-- start --
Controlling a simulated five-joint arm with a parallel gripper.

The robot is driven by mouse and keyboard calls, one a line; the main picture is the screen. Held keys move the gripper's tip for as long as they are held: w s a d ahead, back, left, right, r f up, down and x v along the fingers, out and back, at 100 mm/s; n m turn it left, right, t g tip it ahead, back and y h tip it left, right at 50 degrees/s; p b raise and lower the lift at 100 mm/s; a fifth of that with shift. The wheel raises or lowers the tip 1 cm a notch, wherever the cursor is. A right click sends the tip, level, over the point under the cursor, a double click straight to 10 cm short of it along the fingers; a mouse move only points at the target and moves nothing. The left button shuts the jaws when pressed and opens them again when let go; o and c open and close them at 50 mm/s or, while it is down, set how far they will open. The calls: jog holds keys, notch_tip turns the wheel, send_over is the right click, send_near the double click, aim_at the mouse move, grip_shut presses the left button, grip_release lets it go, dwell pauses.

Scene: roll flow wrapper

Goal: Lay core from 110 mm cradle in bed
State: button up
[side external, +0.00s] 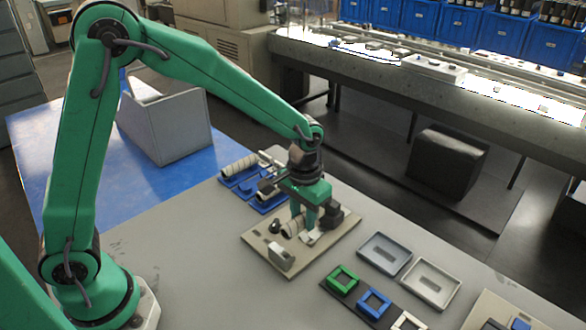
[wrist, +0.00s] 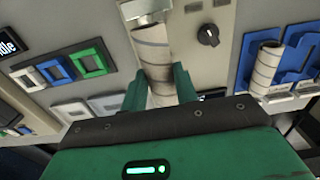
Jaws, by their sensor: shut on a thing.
-- end --
-- start --
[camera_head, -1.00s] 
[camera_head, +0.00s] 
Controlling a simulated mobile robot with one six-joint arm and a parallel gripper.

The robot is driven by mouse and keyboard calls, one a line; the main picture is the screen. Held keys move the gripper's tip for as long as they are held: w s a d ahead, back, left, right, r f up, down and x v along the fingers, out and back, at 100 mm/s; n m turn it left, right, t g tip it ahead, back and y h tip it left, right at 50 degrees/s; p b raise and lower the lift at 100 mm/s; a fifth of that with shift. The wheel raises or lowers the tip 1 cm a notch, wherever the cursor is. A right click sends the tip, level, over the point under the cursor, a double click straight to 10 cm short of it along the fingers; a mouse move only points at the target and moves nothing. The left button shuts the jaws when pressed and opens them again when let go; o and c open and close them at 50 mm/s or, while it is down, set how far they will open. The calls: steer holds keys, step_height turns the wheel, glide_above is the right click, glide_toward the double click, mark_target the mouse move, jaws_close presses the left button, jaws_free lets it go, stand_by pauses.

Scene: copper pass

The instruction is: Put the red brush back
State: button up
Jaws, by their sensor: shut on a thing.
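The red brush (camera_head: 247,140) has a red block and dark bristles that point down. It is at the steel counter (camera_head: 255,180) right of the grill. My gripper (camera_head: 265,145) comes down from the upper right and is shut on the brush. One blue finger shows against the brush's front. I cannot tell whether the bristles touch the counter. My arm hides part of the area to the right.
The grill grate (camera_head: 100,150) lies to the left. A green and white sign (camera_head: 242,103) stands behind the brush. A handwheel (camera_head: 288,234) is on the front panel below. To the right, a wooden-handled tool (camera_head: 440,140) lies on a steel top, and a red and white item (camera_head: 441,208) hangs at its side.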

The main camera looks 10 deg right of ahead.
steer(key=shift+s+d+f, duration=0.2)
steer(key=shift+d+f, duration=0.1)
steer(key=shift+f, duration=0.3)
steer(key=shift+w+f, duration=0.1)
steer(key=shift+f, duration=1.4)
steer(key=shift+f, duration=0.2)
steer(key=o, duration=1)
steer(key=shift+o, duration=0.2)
-- end --
-- start --
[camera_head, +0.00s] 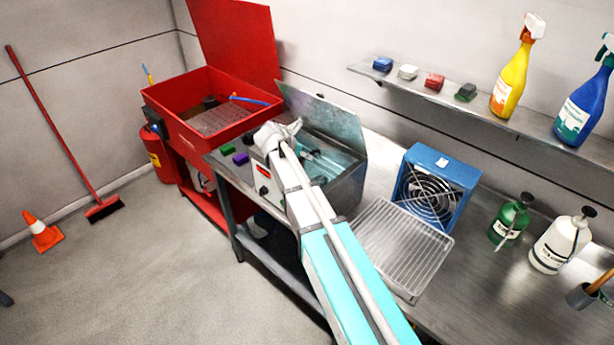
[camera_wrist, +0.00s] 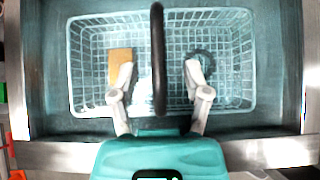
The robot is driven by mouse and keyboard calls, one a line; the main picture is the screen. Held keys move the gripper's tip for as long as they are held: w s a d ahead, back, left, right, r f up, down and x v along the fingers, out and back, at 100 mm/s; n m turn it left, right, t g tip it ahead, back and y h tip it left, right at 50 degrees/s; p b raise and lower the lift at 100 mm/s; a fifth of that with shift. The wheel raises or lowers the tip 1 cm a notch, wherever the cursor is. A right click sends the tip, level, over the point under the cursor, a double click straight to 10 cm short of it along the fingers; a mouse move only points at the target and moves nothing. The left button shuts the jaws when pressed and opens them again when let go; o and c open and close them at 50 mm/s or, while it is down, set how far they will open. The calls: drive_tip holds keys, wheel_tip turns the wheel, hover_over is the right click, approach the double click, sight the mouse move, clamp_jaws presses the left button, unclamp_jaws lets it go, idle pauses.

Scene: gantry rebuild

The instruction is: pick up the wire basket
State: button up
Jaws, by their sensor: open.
-- end --
## TASK PROMPT
Gather and return every line that holds the string "joint".

## FINAL RESULT
Controlling a simulated five-joint arm with a parallel gripper.
Controlling a simulated mobile robot with one six-joint arm and a parallel gripper.

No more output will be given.